A Commencement Speech For 2013 CS Majors
blackbearnh writes "Most commencement speeches are long on platitudes and short on practical advice. O'Reilly blogger James Turner has tailored a speech aimed specifically at the current batch of graduating CS majors. Among the advice that the 35-year industry veteran offers are to find a small company for your first job, but not one that is going to burn you out. Also, keep learning new things, but don't fall into the trap of learning the flavor of the day technology. Quoting: 'Being passionate about software is critical to being successful, because the field is a constantly moving target.

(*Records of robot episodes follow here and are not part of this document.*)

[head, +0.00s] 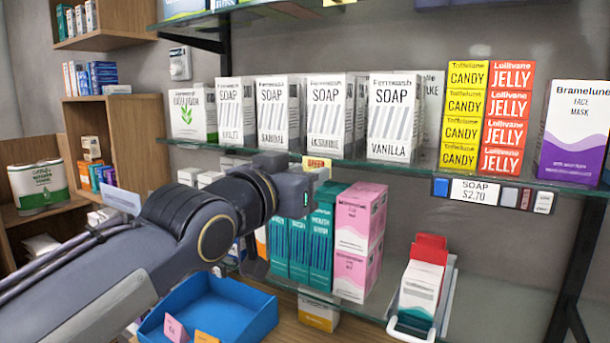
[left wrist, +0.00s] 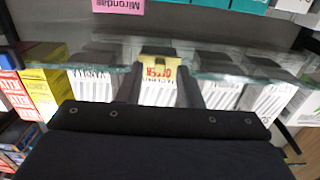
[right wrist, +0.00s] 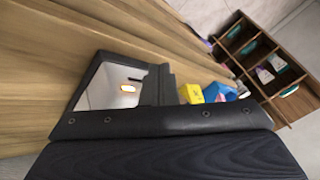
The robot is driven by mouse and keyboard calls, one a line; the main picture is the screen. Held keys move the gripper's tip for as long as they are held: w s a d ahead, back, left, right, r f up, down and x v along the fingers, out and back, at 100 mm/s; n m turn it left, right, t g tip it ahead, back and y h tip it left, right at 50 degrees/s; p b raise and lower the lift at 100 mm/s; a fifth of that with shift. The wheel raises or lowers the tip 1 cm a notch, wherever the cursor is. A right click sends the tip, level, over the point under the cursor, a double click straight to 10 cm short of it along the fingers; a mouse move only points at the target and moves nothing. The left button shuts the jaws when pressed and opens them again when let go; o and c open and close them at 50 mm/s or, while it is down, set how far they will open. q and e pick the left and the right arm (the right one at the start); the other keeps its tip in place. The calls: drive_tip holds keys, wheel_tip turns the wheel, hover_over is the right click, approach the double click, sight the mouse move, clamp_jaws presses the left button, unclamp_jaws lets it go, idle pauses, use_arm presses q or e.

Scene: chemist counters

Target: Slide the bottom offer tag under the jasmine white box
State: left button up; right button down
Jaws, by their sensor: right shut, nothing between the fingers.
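The bottom offer tag (head: 318,164), small and yellow, sits on the front edge of the middle glass shelf. The jasmine white box (head: 325,115) with grey stripes stands above it, third in the row of soaps. My left gripper (head: 306,180) is at the shelf edge from below. In the left wrist view, upside down, its fingers lie against both sides of the tag (left wrist: 158,70), shut on it. The head view hides part of this contact. My right gripper (right wrist: 165,85) is shut and empty in the right wrist view, beside wooden boards.
Vanilla soap (head: 394,118) stands to the right, other soaps to the left. A price tag strip (head: 475,191) is further right on this edge. Another yellow tag (head: 338,2) is on the shelf above. Teal and pink boxes (head: 360,215) stand below, near my left wrist; a blue tray (head: 235,315) lies lower.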

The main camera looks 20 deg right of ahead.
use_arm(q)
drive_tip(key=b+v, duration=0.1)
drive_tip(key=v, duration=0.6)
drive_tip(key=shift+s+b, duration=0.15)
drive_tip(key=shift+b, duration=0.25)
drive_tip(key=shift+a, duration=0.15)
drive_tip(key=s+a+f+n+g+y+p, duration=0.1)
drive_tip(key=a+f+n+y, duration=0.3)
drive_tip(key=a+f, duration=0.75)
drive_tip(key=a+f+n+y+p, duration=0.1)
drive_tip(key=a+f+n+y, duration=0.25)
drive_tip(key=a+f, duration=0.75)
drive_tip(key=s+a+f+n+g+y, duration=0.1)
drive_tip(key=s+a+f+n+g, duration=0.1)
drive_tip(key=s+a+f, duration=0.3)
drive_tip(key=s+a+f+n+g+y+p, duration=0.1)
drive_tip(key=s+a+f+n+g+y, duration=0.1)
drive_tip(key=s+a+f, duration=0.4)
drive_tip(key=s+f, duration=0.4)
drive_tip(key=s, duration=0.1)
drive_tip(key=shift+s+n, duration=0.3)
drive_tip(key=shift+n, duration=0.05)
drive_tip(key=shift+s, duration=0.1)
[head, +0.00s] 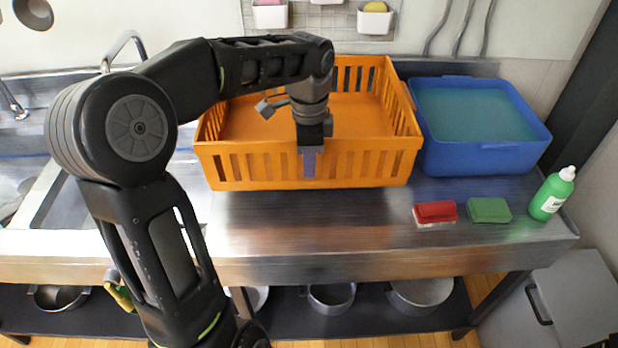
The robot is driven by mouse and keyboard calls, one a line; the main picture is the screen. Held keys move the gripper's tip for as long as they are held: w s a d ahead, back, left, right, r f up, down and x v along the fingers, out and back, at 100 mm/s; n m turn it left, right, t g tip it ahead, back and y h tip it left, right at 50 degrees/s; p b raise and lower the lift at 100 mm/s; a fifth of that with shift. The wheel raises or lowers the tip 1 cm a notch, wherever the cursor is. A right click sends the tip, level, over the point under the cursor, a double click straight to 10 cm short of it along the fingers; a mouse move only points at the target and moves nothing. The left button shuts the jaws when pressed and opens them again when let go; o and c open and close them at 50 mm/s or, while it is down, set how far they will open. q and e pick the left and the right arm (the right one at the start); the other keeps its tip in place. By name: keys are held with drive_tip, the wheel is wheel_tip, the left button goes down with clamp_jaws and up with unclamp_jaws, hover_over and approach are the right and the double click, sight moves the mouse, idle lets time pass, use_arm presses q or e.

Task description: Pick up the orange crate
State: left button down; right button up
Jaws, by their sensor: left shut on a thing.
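The orange crate (372,169) is a slatted, open-topped box on the steel counter. It stands in the middle, and its inside looks empty where it shows. My left arm reaches over it from the left. My left gripper (310,165) is at the crate's front wall, shut on the rim near the middle, with a finger showing on the outer face. The arm hides part of the crate's left and back sides. I cannot tell whether the crate's bottom is clear of the counter. My right gripper is not in view.
A blue tub (490,157) of bluish liquid stands close at the crate's right. A red sponge (435,211), a green sponge (489,210) and a green bottle (552,194) are at the front right. The steel counter (300,235) is bare before the crate. A sink and tap (122,42) are at left.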

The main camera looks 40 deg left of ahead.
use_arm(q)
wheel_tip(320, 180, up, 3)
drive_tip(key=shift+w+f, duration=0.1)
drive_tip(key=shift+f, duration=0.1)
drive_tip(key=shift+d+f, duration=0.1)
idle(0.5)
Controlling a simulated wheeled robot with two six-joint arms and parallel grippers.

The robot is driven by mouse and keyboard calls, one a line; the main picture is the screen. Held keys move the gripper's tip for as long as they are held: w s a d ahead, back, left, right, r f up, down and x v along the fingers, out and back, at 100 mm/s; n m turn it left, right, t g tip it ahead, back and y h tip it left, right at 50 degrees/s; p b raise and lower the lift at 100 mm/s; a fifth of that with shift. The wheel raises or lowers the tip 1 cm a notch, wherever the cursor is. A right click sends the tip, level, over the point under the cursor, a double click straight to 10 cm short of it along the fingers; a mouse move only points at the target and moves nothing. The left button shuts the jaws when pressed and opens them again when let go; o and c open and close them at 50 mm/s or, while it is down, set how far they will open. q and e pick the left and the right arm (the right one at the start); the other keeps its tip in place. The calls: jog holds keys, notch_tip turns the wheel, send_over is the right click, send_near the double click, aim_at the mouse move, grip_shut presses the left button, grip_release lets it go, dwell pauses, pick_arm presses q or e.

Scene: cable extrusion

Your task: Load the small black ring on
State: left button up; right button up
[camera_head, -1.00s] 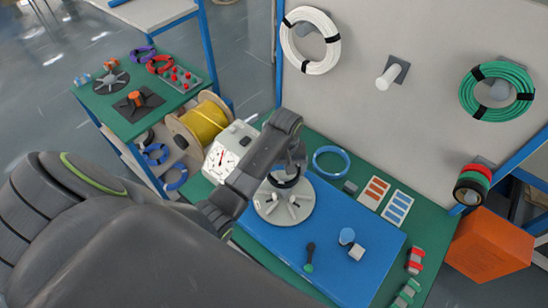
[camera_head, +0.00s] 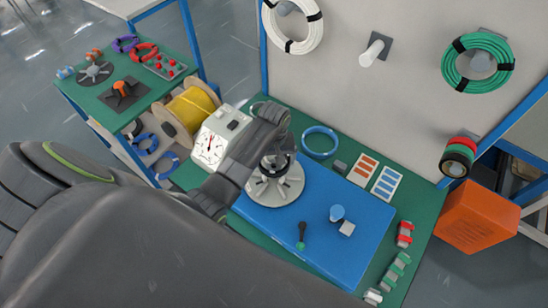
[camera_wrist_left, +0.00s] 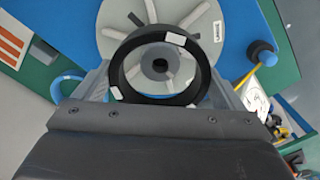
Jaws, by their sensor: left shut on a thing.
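My left gripper (camera_head: 279,160) is shut on the small black ring, which shows best in the left wrist view (camera_wrist_left: 204,76) as a black band with white patches. It sits between the two grey fingers (camera_wrist_left: 160,88). The grey spoked disc (camera_head: 272,191) lies on the blue mat beneath the gripper. In the wrist view the disc (camera_wrist_left: 113,18) and its central hub (camera_wrist_left: 159,66) show through the ring's opening, with the hub near its middle. In the head view the ring is partly hidden by the gripper; I cannot tell whether it touches the hub. My right gripper is not in view.
The blue mat (camera_head: 330,258) has a blue-capped item (camera_head: 337,213) and a black-and-green tool (camera_head: 302,235) right of the disc. A white dial box (camera_head: 211,146) and yellow spool (camera_head: 188,107) stand left. A blue ring (camera_head: 307,151) lies behind. The mat's right part is mostly clear.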

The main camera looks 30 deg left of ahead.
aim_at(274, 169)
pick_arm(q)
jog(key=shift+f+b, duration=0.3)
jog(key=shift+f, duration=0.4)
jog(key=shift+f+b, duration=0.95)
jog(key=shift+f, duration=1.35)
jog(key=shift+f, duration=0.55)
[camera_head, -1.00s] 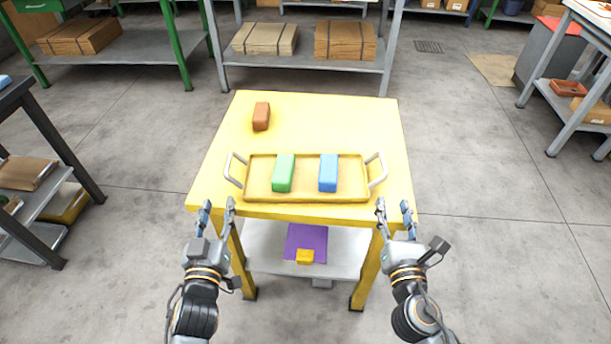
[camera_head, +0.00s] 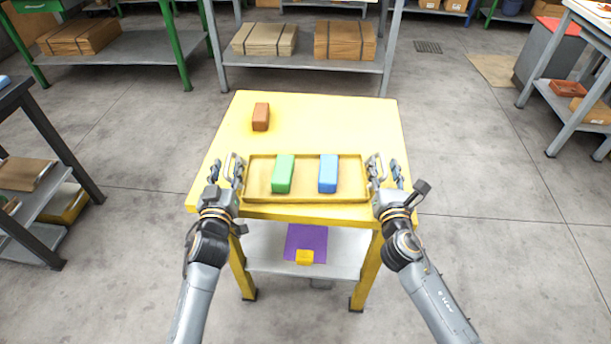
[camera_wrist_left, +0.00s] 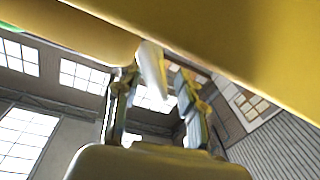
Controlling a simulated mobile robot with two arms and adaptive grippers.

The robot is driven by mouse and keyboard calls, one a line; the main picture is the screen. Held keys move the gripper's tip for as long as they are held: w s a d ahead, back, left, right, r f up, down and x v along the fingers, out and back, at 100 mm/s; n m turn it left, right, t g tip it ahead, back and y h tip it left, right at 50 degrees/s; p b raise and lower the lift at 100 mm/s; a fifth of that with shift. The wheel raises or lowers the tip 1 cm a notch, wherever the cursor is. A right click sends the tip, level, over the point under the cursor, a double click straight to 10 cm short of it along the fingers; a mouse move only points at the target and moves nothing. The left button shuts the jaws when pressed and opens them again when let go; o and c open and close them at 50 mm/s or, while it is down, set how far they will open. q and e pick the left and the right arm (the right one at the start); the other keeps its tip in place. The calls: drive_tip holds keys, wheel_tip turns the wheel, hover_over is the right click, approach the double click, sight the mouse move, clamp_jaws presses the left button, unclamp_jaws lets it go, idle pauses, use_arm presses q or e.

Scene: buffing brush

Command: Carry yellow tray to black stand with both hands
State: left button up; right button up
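The yellow tray (camera_head: 305,198) lies on the yellow table (camera_head: 330,115), with a green block (camera_head: 283,174) and a blue block (camera_head: 328,174) on it. My left gripper (camera_head: 226,170) is open at the tray's left handle; in the left wrist view the pale handle (camera_wrist_left: 151,68) shows between the spread fingers of the left gripper (camera_wrist_left: 154,95). My right gripper (camera_head: 386,172) is open at the right handle, which its fingers partly hide. A dark-framed stand (camera_head: 52,133) is at the left edge; I cannot tell if it is the black stand.
A brown block (camera_head: 261,117) sits at the table's back left. A lower shelf (camera_head: 340,262) holds a purple sheet (camera_head: 306,240) and a small yellow block (camera_head: 304,257). Shelving with cardboard (camera_head: 345,42) stands behind. Floor on both sides of the table is clear.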

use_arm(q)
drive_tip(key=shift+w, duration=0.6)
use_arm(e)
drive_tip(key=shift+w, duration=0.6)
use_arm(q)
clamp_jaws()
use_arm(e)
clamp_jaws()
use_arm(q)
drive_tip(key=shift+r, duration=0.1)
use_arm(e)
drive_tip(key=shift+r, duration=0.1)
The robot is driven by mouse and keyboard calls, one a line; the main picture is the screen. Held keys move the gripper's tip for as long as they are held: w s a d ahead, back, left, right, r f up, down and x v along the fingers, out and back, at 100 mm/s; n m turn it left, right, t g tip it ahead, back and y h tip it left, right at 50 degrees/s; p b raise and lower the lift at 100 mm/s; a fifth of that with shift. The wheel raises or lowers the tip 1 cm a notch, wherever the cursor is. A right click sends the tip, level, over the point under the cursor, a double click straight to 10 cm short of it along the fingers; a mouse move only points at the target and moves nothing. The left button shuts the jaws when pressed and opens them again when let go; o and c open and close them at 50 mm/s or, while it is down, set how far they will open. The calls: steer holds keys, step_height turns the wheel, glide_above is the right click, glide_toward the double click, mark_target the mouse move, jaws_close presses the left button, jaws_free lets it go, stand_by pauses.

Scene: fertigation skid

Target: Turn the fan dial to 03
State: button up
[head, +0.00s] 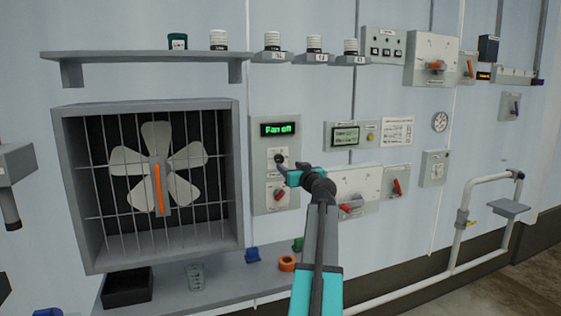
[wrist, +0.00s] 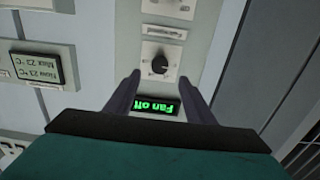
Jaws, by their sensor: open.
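The fan panel (head: 262,200) is a grey plate on the wall, right of the caged fan. Its display (head: 278,129) reads "Fan off" in green; it also shows upside down in the wrist view (wrist: 157,107). The fan dial (wrist: 159,64) is a dark round knob on a pale plate; its scale marks are too small to read. My gripper (wrist: 159,79) is open, with the dial just beyond and between its fingertips, not clasped. In the head view my gripper (head: 281,166) is at the panel and partly covers the dial.
A red-handled switch (head: 278,194) sits below the dial on the same panel. The caged fan (head: 157,170) stands left. A shelf (head: 150,54) juts out above, and a lower ledge (head: 222,283) holds small items. Another display (head: 345,136) is to the right.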

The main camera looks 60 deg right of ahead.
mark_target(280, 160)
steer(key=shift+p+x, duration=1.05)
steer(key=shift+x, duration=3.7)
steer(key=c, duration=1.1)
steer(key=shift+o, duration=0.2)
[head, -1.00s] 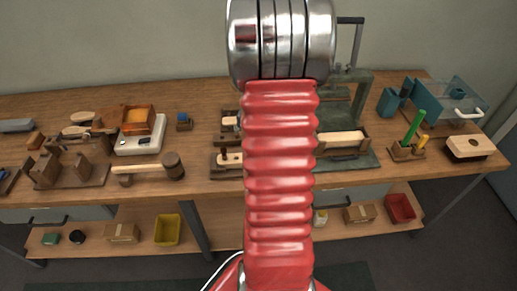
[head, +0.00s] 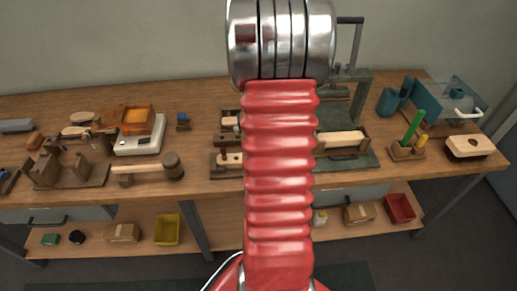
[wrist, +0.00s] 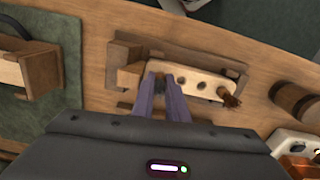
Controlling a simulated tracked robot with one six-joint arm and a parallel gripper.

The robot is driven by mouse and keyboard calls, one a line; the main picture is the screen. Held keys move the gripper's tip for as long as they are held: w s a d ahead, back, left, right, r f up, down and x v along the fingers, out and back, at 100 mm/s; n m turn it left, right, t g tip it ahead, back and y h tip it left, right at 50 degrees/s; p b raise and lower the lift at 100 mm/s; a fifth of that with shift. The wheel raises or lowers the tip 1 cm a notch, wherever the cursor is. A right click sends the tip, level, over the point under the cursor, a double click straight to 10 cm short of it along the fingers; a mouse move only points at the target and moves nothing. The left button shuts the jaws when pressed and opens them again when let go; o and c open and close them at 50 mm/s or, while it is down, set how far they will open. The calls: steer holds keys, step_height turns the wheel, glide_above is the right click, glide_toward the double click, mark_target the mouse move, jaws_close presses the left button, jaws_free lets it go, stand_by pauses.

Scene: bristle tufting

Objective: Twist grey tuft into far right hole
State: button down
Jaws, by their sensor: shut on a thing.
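A pale wooden brush block (wrist: 192,84) with a row of dark holes lies in a brown wooden holder (wrist: 128,55) in the wrist view. A brown tuft (wrist: 231,99) stands at the block's right end in that view. My gripper (wrist: 166,78) is shut at the block's left end, its two purplish fingers close together over the holes. The grey tuft between the fingertips is mostly hidden, and I cannot tell how deep it sits. In the head view, the block (head: 229,159) shows left of my arm, which hides its other part and my gripper.
A wooden mallet (head: 172,167) lies left of the holder, and a white scale with an orange tray (head: 137,143) stands behind it. A green press (head: 360,95) stands to the right. A holder with a green-handled tool (head: 413,126) is farther right.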

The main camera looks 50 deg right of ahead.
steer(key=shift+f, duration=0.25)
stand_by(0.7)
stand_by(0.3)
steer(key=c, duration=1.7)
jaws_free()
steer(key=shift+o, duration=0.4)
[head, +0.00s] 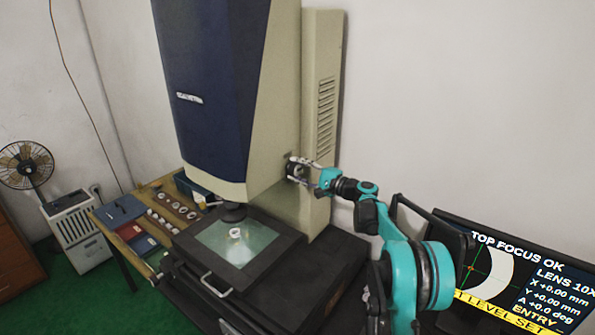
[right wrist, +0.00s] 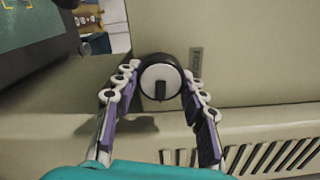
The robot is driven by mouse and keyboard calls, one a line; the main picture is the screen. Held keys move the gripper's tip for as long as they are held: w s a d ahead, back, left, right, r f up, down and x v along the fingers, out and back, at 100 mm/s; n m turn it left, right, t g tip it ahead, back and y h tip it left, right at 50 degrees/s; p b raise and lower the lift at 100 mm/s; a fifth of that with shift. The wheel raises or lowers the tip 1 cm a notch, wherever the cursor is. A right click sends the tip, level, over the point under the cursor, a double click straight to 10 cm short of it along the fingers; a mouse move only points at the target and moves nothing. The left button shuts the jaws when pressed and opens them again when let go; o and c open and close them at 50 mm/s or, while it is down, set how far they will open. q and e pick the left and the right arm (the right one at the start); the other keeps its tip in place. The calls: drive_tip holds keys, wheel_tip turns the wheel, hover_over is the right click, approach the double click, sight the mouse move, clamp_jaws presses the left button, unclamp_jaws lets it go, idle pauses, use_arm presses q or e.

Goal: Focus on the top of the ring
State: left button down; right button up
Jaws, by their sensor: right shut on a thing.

What will net you $130K today will be done by junior programmers in five years, and unless you're constantly adding new tools to your belt, you’re going to find yourself priced out of the market. ... You are rarely going to get an opportunity to have your current employer pay for you to learn things, so learn them on your own and be in a position to leverage the skills when a new project comes along. But if you have a passion for technology, you'll already be doing it, and enjoying it without needing me to tell you to."
Be resourceful. Find ways to do your job without complaint or constantly and chronically asking for the next task to be done.
Do these two things and your will be prosperous.
(sits down to great cheers for having ended the speech in 30 seconds)
In the past 10 years how many CS graduated did you have to fire/have had fired because of their inability to learn something new? (i.e. because they need classes to hold their hands). Parent's shouldn't push their kids into a field about which the kids have no passion.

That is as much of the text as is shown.